Para instalarse, una dictadura necesita varias condiciones. La primera es que exista alguien, una persona concreta —un político, un militar, un empresario ambicioso, un manipulador de masas—, con esa aspiración. La segunda es que exista una población dispuesta a conceder, al aspirante a tirano, su propia libertad, incluso anticipándose a darle poderes que en realidad no tiene.

Llamamos dictador al gobernante que no se satisface con el poder que le otorga la democracia. Siempre quiere más, aunque ello signifique trastocar los marcos democráticos. Su pretensión es controlar de tal forma la vida de sus gobernados, que casi cada decisión ajena pase por su mirada “paternal”. (Ojo: muchos notables opresores llegaron a convencerse a sí mismos de que “sabían” lo que más convenía a la gente, confundiendo realmente su tarea política, porque es obvio que los ciudadanos no elegimos a un gobernante para que tome decisiones por nosotros).

El aspirante a dictador, por tanto, empieza controlando la ejecución de las políticas públicas (que es la función, precisamente, del llamado Órgano Ejecutivo), pero luego también quiere hacer las leyes (órgano legislativo), desea aplicar las leyes (órgano judicial) y además decidir a quién se le aplica la ley y bajo qué cargos (función que corresponde exclusivamente a las fiscalías generales). No contento con ello, el déspota pretende que desaparezcan las entidades verificadoras del cumplimiento de la ley por parte de su gobierno (cortes de cuentas, tribunales de ética o procuradurías generales) ni quiere que se puedan denunciar sus actos arbitrarios (institutos de acceso a la información pública o procuradurías de derechos humanos).
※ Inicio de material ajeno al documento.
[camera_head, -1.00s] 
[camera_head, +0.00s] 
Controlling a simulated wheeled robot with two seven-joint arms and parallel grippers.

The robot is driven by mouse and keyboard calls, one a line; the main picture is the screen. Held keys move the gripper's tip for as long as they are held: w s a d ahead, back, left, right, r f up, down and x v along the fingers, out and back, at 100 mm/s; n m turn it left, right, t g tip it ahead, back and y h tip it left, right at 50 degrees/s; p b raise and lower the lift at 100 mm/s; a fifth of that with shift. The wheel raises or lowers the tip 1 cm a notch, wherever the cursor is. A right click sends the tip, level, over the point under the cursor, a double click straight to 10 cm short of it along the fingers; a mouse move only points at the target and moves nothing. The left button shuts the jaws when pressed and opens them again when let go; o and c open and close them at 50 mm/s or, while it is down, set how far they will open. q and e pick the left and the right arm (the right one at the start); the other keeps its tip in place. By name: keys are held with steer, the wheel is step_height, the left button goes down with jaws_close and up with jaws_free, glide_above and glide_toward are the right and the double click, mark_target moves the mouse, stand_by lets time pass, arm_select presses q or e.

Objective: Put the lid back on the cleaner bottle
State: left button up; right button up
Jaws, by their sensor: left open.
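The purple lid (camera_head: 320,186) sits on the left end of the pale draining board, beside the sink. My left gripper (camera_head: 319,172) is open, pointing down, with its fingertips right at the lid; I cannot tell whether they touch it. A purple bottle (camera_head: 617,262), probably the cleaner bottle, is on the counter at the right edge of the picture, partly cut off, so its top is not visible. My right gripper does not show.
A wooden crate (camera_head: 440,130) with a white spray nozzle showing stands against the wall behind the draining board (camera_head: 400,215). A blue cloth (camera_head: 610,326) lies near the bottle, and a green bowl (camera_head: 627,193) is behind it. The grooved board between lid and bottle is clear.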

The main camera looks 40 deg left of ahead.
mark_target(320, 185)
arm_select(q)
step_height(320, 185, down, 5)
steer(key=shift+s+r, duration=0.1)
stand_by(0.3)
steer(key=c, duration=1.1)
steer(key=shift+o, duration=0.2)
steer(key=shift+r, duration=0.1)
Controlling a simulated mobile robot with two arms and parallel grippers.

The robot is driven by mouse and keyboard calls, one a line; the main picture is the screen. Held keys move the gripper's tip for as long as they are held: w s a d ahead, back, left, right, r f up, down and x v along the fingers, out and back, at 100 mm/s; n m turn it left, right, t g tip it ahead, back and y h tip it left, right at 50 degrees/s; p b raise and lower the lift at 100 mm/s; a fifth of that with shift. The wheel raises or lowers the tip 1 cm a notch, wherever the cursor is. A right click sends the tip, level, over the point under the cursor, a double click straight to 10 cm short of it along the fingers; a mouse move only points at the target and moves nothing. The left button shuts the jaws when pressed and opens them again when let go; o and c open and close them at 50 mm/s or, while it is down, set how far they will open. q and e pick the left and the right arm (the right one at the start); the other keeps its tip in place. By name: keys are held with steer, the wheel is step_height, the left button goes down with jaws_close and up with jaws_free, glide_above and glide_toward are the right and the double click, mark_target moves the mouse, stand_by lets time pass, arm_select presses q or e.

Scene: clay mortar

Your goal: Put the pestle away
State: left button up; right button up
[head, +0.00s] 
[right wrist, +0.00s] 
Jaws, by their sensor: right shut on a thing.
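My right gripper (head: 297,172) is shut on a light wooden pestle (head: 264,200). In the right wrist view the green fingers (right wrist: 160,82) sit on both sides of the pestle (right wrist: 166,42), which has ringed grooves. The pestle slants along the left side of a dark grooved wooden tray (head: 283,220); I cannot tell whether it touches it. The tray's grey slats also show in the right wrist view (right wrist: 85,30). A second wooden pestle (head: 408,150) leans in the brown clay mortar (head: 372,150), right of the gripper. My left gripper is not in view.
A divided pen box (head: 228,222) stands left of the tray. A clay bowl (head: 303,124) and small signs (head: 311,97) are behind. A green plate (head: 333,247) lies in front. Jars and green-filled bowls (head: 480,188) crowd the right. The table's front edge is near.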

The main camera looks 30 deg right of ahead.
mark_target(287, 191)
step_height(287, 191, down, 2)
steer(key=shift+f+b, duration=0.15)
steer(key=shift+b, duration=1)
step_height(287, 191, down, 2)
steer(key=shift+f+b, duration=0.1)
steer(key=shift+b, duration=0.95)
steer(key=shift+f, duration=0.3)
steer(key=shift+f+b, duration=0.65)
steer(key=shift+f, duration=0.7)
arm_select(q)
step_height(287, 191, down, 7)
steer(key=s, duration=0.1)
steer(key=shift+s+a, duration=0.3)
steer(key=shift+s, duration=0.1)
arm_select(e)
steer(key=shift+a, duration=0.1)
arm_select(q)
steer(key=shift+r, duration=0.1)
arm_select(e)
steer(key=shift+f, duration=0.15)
De esta manera, acumulando cada vez más poder, el tirano va instalando lo que hoy conocemos como dictadura, sin contrapesos de ningún tipo y con una población cada vez menos capaz de luchar por sus libertades y derechos. Sin embargo, la primera condición necesaria para llegar a esta situación fue, como quedó dicho arriba, la aspiración totalitaria de una persona.

Pero las dictaduras, si bien requieren la existencia del ambicioso de turno, no prosperan allí donde la ciudadanía está atenta a defender su dignidad. He aquí, pues, la segunda y muy importante condición para que la opresión se instale: una población acobardada que va cediendo espacios y poderes, incluso antes que el propio aspirante a dictador los tenga en realidad.

En su libro “On Tyranny” (“Sobre la tiranía”), el historiador norteamericano Timothy Snyder apunta: “La mayor parte del poder del autoritarismo se otorga libremente. En la actualidad, las personas piensan por adelantado en lo que querrá un gobierno más represivo y luego le van otorgando todo eso sin que se les pida. Por supuesto, un ciudadano que se adapta a esta situación le está enseñando al poder lo que puede hacer”.

La obediencia anticipada es una verdadera tragedia para cualquier nación. Poblaciones enteras caen bajo dictaduras no porque hayan dejado de amar sus libertades, sino porque han ido entregándolas poco a poco, a fuerza de irse anticipando a situaciones que todavía no son reales. El miedo colectivo ejerce aquí una influencia decisiva, pues los ciudadanos, contagiándose entre sí de derrotismo, perdiendo batallas “por adelantado”, se autoconvencen de que cualquier tipo de resistencia es inútil.

Y no es así, desde luego. Una ciudadanía persuadida del poder real que tiene cuando conoce sus derechos y está organizada, es la peor noticia para los aspirantes a dictadores. Trataremos este aspecto en futuras entregas.